Rio de Janeiro, 22 de julho de 2016. Estava em Vila Isabel, no estacionamento do colégio Nossa Senhora de Lourdes esperando Malu sair da escola para passarmos o final de semana juntos. Havia um mês que não ficávamos juntos.
Após lamentar uma vez mais a
triste, feia e bagunçada paisagem que toma o pé do Morro da Mangueira, comecei
a pensar no peso que lamentos e lamúrias têm sobre meu ânimo e sobre
a condução dos dias, planos e projetos pessoais. Fico preso a este tipo de
pensamento, lamentando por que as coisas não são diferentes nas inúmeras paisagens
que formam o Rio de Janeiro que não é maravilhoso, a cidade esquecida,
abandonada.
Comecei a pensar em não mais
ficar preso a esses pensamentos, pois eles não mudam o resultado final do jogo,
apenas o influenciam negativamente. Lamentos e lamúrias não mudam a realidade,
apenas aprisionam o nosso pensamento em instantes negativos. Eu tinha que
mudar, estava definido. Minha filha saiu de sala. Depois de pegarmos sua mala
em casa, teríamos alguns quilômetros até Seropédica e eu uma ótima chance para verificar o aprendizado.
A lição não foi totalmente internalizada.

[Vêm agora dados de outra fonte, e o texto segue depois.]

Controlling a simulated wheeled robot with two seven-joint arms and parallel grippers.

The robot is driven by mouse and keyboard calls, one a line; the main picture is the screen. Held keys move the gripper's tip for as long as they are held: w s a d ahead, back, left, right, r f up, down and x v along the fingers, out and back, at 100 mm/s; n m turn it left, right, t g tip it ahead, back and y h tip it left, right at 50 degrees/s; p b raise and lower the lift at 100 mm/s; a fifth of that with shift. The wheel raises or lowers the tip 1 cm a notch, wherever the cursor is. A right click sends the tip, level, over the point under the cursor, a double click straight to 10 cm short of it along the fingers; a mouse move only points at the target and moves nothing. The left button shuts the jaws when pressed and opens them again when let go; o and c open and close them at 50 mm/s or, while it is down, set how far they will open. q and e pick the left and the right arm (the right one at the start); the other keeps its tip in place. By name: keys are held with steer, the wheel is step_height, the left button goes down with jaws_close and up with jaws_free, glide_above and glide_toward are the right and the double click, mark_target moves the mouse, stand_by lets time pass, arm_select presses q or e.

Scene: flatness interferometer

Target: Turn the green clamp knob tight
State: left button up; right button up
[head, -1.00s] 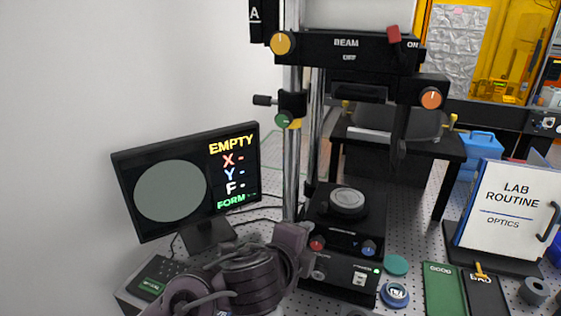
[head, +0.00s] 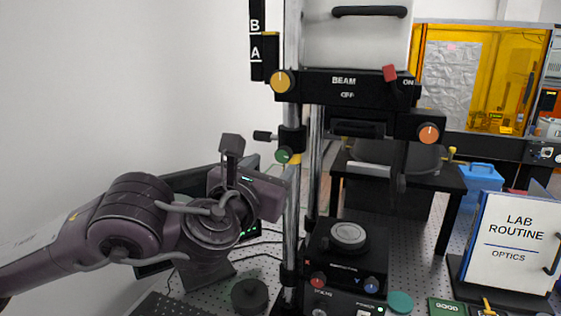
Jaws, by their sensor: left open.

Saindo do Rio, peguei-me novamente na armadilha que propícia os pensamentos de
lamento e lamúrias: "Devo ir pela Av. Brasil ou pela Linha Vermelha? Devo pegar a
Av. Brasil direto ou ir pela Nova Dutra? Se for pela Nova Dutra, pista lateral
ou do meio? Qual é a melhor opção para mim ou onde perco menos hoje,
sexta-feira?". Minutos tentando inutilmente jogar com a sorte. Eram 15 horas e preparava-me
para sair de São Cristóvão. Não bastassem impostos e demais taxas, paguei uma
vez mais esta inútil taxa que todos pagam em sua carência por uma cidade
olímpica que, pelo menos, consiga informar seus cidadãos sobre o caminho onde perderão menos.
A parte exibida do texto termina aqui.